The stakes a are high for Project Eden, the codename for a long term project to rollout a single electronic document and records management system across all arms of Australia's Defence forces.

The scale of the project is huge and the final cost is expected to lie somewhere between $A100m-$A500m.
Defence estimates it will need to handle 50,000 users within two years and up to 100 million new objects per annum. There will be users at up to 600 locations in Australian and overseas .

Defence has been evaluating vendors since 2006 and has missed previously announced deadlines for making a selection.

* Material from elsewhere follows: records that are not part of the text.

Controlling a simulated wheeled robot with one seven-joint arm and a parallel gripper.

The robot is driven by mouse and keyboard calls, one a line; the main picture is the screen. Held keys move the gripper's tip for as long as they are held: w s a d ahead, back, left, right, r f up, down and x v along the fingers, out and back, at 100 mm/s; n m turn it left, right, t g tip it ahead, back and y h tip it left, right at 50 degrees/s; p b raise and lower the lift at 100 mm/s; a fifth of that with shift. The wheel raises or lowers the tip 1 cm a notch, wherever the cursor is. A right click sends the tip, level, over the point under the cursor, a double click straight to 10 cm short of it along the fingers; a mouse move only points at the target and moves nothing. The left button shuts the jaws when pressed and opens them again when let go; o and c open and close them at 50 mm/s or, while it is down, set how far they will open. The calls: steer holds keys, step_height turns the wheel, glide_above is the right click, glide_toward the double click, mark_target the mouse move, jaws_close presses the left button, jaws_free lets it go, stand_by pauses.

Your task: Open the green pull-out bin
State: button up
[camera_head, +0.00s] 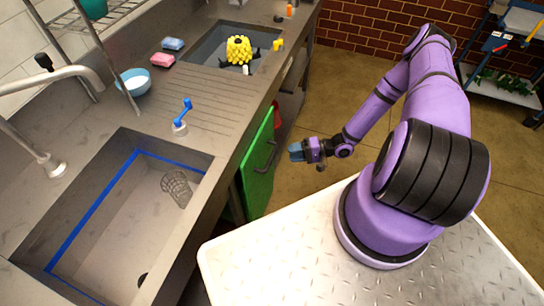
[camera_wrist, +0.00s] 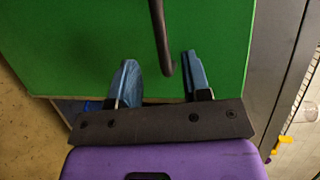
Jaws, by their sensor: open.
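The green pull-out bin (camera_head: 258,170) is under the counter, below the edge between the two sinks. Its green front stands upright and carries a dark curved handle (camera_head: 268,158). In the wrist view the green front (camera_wrist: 60,40) fills much of the picture, and the handle (camera_wrist: 160,35) comes down from the top edge. My gripper (camera_head: 296,151) is to the right of the green front in the head view. In the wrist view my gripper (camera_wrist: 158,75) is open, its two blue fingers apart, with the handle's lower end between them. I cannot tell whether a finger touches it.
A sink (camera_head: 125,225) with blue tape and a mesh cup (camera_head: 177,187) is at the left. A second sink holds a yellow object (camera_head: 238,50). The counter edge runs just left of my gripper. Open floor (camera_head: 345,85) lies behind it.

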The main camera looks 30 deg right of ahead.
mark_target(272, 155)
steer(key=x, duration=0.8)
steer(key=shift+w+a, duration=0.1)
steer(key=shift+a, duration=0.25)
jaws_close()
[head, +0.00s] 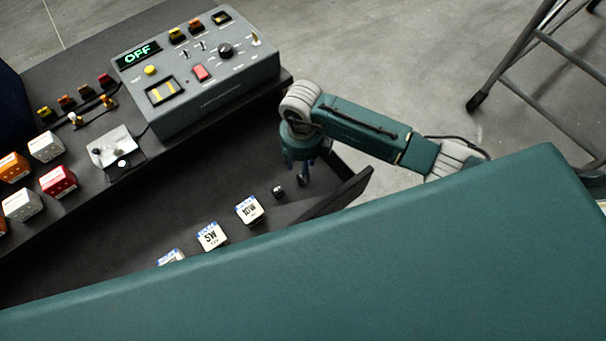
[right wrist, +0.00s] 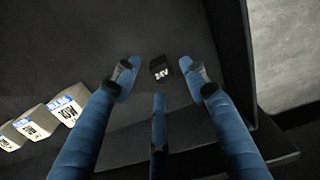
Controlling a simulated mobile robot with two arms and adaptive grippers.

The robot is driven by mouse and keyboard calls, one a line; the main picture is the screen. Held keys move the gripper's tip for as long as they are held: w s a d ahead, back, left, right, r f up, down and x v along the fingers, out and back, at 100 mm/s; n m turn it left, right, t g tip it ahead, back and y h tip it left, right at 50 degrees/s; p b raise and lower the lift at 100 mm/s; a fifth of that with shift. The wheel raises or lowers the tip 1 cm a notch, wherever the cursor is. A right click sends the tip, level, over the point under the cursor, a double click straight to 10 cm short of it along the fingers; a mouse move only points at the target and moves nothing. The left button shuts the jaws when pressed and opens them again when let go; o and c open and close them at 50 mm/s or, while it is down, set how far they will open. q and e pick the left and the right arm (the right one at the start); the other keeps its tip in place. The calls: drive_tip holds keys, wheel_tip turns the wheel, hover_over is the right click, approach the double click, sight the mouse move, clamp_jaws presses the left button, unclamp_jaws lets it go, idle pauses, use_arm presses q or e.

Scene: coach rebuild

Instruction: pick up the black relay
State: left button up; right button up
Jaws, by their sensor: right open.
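The black relay (head: 278,191) is a small dark cube on the floor of the open dark drawer (head: 120,262). In the right wrist view the black relay (right wrist: 160,70) shows a white 24V marking. My right gripper (head: 303,173) points down over the drawer, beside the relay in the head view. In the right wrist view its blue fingers (right wrist: 165,84) are spread, with the relay between and just beyond the tips, and nothing is held. Height above the relay is hard to judge. My left gripper is not in view.
White labelled blocks, one marked 10W (head: 250,210) and one marked 5W (head: 212,237), lie left of the relay. The drawer's end wall (head: 340,192) is close on the right. A grey control box (head: 195,75) reading OFF stands on the bench behind.

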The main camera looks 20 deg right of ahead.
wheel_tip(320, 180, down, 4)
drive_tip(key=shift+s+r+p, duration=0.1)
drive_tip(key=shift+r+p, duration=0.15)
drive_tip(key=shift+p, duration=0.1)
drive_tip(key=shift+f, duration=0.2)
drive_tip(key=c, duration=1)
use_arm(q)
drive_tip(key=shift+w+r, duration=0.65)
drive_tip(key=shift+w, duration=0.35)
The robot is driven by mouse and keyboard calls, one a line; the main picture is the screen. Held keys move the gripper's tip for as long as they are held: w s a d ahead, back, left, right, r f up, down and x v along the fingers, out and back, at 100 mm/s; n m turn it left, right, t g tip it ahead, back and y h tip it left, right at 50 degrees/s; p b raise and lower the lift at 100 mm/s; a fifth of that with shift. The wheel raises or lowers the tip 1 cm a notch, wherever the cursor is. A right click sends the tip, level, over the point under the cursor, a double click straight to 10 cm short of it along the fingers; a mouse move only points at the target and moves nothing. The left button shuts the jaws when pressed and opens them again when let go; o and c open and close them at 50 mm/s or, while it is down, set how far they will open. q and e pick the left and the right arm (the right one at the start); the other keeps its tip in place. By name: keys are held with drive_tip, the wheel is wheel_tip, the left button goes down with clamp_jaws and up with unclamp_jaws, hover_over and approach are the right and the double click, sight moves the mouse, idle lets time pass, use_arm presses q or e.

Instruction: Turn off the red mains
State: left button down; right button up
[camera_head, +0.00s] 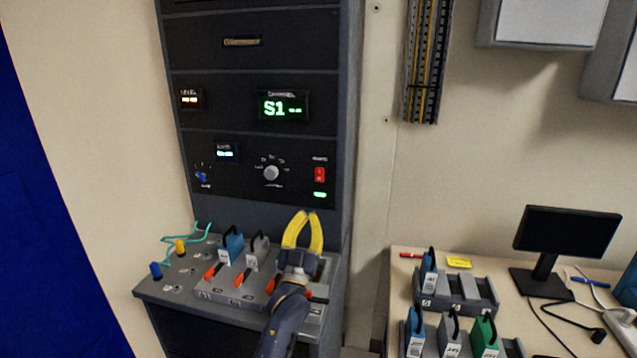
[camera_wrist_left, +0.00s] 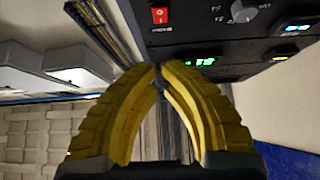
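The red mains switch (camera_head: 319,174) is a small red rocker at the right of the lower black rack panel. A lit green indicator (camera_head: 320,194) is just below it. In the left wrist view the red switch (camera_wrist_left: 159,15) shows at the top, beyond the fingertips. My left gripper (camera_head: 308,214) has yellow fingers pointing up, below the switch and apart from it in the picture. In the wrist view its fingertips (camera_wrist_left: 157,67) come together with nothing between them. My right gripper is in neither view.
A round grey knob (camera_head: 271,173) and a blue knob (camera_head: 201,176) are on the same panel. Below, a sloping shelf (camera_head: 160,291) carries blue and grey handled plugs and orange levers close to my left arm. A bench with a monitor (camera_head: 567,232) stands at right.

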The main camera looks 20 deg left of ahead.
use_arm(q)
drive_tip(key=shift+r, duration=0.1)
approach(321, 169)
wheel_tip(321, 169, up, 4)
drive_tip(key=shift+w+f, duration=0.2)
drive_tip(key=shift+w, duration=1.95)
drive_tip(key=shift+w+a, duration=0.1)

I felt very nervous reading this.

I've previously been involved in a very large electronic document and records management system (EDRMS) project for a large international mining company using one of the major systems, so I have a pretty good idea of what the ADF is trying to achieve. I also have a pretty good idea about the challenges, which aren't necessarily technological (and where there are, there aren't necessarily what you might think).

One of the things that concerns me about any implementation like this is that we confuse the desire for a single information system architecture (e.g. one logical EDRMS system to rule them all) with creating a homogeneous information environment that they will try to make everyone use.

This goes beyond simply making the EDRMS easy to use. The typical approach is to use a uniform user interface to meet that goal but all we really end up doing is meeting the lowest common denominator rather than actually satisfying different user needs. Similarly, we also risk ending up with a rigid information architecture that makes the conceptual information system architecture easier to implement, but doesn't actually fit how work is done.

Often these things look great to the guy designing them from his desk in a nice air conditioned office, but the view is very different once you are on the ground (or in my case, 500 metres underground).

Of course, it doesn't have to be that way. I hope they are considering:

  • The organisational change aspects and dealing with what I call the "what's in it for me gap" (a user-centred design approach is essential);
  • Applying open information access policies within the ADF, with information restricted by exception and managed through activity monitoring and version tracking*;
  • How they can apply a Web Oriented Architecture approach, and standards like CMIS, concepts like De-perimeterisation, and even new database architectures like NoSQL; and
  • Learning from recent experiences of applying social computing techniques to how people organise, discover and use information (rather than just relying on taxonomies and mechanical search engine techniques).

*Radical I know, but necessary unless you want to end up with a more complex and expensive version of the existing file shares! This isn't about changing information security classifications, but about dealing with information, which is currently hidden by obscurity.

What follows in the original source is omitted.